— WRITTEN PROBLEM —
Copy out the lines that include the word "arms".

— PROVIDED MATERIAL —

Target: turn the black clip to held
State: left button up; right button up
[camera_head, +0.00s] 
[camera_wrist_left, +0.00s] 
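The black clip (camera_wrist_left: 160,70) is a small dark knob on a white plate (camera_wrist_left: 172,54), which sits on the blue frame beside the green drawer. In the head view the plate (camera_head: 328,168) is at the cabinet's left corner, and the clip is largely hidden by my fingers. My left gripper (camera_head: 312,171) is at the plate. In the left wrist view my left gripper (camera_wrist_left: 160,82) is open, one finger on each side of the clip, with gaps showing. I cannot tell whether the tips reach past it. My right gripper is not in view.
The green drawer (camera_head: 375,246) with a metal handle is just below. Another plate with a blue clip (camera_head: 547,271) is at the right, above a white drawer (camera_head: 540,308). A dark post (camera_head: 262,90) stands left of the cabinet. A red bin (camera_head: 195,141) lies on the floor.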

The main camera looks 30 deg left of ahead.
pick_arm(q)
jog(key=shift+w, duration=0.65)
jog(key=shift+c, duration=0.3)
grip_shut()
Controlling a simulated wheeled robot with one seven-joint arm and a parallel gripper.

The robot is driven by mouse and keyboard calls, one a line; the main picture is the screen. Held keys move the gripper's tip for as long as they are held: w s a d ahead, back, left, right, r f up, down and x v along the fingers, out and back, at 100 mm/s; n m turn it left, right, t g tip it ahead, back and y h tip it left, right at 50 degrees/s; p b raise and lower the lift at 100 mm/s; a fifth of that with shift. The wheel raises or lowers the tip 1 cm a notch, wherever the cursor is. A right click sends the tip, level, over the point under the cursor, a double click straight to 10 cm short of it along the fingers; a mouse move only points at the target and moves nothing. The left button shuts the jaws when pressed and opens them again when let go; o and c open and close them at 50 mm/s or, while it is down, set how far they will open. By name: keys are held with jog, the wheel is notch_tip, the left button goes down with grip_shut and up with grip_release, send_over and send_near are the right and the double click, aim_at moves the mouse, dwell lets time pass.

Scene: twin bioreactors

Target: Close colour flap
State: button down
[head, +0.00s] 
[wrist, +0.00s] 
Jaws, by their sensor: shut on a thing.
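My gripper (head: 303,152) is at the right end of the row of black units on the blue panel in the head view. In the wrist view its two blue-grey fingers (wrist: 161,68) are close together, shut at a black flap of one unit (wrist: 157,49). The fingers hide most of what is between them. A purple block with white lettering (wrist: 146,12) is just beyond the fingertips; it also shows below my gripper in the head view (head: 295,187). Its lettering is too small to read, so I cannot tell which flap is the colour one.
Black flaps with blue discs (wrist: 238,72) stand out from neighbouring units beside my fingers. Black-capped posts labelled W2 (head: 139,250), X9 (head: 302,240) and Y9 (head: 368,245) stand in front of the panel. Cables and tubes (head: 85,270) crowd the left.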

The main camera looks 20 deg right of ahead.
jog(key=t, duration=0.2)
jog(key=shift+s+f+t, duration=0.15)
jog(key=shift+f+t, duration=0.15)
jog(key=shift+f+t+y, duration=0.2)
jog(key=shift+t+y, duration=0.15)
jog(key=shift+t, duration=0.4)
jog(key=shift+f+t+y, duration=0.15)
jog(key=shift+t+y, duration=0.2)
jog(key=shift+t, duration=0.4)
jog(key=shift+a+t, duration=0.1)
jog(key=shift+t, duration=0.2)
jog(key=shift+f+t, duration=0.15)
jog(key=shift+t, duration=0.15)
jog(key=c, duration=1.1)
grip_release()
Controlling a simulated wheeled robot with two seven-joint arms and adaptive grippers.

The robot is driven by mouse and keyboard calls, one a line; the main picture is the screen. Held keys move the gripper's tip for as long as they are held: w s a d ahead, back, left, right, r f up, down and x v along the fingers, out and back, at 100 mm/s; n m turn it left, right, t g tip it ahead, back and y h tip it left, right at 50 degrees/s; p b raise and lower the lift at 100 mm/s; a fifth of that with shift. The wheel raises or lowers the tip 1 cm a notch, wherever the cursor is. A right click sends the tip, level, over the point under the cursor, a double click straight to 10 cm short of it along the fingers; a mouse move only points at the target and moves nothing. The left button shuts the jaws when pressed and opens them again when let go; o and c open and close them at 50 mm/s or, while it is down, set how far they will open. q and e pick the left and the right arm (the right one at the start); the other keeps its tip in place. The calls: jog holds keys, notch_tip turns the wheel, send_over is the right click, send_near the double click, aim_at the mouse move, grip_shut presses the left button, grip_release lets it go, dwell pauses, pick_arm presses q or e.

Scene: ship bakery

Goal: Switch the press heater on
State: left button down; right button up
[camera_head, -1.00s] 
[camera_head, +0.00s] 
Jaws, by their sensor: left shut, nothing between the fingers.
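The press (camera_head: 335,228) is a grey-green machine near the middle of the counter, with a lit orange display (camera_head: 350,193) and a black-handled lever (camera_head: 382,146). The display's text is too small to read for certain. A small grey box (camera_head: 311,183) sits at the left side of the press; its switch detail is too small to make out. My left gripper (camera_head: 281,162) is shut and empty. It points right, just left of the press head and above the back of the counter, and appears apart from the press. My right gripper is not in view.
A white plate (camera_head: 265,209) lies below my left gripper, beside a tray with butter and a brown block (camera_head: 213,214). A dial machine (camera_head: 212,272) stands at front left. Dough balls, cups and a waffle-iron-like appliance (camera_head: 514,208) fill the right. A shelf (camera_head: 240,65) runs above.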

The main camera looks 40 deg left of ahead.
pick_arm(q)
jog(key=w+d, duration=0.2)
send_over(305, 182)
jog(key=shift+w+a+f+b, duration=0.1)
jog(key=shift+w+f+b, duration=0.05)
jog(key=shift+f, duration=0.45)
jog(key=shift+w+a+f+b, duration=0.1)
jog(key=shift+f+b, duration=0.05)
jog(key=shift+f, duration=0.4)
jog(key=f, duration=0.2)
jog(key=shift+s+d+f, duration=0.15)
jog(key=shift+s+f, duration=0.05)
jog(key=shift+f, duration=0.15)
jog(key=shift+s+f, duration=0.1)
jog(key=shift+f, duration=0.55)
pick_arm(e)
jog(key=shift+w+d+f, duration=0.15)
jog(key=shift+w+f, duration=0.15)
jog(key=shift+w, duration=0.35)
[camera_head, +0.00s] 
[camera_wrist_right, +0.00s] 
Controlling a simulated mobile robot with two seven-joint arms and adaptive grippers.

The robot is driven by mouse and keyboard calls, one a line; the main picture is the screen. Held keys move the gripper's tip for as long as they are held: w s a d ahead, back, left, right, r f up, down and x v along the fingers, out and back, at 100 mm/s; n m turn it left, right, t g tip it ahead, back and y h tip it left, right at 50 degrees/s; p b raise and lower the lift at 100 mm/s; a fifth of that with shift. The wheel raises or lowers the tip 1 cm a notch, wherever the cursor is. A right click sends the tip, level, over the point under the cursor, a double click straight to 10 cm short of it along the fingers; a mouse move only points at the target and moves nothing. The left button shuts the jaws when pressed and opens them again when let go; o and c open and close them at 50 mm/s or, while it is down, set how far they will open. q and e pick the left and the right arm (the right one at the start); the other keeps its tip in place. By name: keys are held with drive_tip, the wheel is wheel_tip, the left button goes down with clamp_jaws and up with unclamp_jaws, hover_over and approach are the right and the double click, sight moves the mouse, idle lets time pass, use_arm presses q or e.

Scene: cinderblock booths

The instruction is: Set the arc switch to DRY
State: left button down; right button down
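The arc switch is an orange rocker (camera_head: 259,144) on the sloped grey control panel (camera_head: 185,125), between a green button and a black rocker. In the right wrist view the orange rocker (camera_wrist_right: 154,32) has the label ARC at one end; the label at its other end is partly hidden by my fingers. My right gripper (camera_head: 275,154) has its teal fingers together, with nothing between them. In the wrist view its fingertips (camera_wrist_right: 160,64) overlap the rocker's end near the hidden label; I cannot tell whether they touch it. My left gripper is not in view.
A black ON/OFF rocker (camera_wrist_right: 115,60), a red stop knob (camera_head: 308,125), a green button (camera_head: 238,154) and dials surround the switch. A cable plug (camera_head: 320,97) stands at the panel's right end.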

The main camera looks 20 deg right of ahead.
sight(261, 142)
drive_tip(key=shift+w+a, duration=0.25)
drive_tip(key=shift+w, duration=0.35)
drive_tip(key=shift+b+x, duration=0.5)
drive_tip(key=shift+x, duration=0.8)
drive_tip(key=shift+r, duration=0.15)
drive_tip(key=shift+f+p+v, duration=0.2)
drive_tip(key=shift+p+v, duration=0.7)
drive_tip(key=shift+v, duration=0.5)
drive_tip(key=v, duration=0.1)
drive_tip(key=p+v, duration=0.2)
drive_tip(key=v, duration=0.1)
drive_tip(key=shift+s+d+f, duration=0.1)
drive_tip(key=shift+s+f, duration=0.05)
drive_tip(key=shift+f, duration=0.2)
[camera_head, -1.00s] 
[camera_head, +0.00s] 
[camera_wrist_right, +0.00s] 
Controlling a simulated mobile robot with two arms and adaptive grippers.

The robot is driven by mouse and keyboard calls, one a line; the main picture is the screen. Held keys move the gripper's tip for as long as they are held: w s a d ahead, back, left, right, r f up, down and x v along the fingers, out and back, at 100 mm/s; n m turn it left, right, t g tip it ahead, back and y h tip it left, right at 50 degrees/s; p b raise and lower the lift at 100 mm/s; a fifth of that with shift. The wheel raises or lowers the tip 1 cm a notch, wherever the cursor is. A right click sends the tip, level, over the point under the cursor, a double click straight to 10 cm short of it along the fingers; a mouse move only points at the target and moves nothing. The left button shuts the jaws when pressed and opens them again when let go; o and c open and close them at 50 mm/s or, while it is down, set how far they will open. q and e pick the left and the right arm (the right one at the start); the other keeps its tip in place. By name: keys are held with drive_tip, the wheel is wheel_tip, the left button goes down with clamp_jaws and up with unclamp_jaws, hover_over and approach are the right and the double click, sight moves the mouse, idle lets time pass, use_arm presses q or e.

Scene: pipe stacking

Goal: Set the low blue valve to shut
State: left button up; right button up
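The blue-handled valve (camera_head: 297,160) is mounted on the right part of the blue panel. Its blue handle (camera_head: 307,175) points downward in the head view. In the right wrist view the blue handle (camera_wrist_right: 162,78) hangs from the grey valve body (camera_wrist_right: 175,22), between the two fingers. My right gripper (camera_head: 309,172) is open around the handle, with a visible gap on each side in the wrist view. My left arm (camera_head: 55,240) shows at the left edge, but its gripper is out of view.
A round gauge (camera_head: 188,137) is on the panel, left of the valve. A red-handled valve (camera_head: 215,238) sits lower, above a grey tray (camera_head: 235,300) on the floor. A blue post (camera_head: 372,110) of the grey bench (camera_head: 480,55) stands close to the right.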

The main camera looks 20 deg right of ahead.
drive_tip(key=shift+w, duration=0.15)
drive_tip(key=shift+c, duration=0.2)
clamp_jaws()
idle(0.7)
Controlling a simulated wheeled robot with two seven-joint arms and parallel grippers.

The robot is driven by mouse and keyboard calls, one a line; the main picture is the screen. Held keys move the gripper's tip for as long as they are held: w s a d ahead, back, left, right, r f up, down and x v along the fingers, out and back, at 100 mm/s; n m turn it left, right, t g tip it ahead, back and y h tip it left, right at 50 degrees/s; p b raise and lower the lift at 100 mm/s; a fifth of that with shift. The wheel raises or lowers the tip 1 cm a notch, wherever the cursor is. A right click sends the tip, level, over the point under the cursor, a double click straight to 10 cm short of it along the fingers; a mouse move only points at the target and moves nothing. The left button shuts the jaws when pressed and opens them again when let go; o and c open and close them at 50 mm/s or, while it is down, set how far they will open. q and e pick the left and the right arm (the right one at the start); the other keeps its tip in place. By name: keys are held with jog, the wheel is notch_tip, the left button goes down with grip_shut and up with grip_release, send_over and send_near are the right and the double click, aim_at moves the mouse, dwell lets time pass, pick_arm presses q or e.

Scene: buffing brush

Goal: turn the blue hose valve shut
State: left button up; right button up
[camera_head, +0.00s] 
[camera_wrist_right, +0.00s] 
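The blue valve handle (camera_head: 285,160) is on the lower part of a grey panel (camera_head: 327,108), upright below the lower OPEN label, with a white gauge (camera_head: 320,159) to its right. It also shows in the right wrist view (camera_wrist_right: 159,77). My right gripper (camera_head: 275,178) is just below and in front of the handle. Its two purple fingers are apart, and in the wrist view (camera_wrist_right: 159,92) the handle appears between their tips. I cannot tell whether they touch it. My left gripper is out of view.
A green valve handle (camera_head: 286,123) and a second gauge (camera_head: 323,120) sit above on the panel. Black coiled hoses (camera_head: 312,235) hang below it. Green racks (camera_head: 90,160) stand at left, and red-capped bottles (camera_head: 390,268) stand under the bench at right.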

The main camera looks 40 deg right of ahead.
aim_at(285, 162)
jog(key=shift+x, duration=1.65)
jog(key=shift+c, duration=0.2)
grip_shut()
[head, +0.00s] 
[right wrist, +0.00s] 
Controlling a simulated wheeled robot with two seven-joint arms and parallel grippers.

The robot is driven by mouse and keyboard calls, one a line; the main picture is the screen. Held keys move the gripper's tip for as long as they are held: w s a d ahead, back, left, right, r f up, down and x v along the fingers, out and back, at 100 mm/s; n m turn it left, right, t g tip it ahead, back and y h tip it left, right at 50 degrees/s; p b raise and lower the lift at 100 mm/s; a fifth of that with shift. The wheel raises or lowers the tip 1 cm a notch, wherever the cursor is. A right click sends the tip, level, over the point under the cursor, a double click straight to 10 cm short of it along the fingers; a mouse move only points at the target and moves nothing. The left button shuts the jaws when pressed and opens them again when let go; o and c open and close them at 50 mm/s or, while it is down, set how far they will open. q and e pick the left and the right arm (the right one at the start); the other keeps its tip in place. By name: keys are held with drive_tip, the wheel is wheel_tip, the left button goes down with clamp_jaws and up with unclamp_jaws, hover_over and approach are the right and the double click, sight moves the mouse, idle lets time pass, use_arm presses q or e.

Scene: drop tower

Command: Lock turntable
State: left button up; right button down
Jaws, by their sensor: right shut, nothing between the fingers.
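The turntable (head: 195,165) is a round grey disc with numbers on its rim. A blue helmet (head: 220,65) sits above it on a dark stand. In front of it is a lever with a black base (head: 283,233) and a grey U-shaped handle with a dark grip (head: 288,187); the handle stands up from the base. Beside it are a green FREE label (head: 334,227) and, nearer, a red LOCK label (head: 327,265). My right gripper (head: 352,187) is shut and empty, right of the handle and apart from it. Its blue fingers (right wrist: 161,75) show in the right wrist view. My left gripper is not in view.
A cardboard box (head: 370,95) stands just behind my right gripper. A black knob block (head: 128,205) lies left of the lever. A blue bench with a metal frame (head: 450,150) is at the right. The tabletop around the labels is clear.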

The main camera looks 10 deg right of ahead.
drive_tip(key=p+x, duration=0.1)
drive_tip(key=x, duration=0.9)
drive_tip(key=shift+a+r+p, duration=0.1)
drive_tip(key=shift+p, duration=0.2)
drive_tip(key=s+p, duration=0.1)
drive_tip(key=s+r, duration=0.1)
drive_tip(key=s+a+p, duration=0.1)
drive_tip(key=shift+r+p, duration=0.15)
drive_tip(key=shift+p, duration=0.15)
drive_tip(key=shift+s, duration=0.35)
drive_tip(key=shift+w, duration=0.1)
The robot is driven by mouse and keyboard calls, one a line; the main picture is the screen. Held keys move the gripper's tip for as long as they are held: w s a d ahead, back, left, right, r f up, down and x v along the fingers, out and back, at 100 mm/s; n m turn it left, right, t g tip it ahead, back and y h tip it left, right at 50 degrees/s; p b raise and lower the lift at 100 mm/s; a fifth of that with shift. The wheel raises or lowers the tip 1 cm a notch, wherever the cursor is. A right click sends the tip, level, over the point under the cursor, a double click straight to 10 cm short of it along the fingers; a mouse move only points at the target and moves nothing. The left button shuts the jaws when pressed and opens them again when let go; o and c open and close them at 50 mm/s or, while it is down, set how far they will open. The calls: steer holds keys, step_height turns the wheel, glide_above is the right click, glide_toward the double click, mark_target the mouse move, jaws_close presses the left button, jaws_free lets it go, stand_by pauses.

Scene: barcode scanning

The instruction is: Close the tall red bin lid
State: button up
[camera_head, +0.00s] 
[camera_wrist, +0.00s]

— THE REPLY —
Controlling a simulated wheeled robot with two seven-joint arms and adaptive grippers.
Controlling a simulated mobile robot with two seven-joint arms and adaptive grippers.
Controlling a simulated mobile robot with two arms and adaptive grippers.
Controlling a simulated wheeled robot with two seven-joint arms and parallel grippers.
Controlling a simulated wheeled robot with two seven-joint arms and parallel grippers.

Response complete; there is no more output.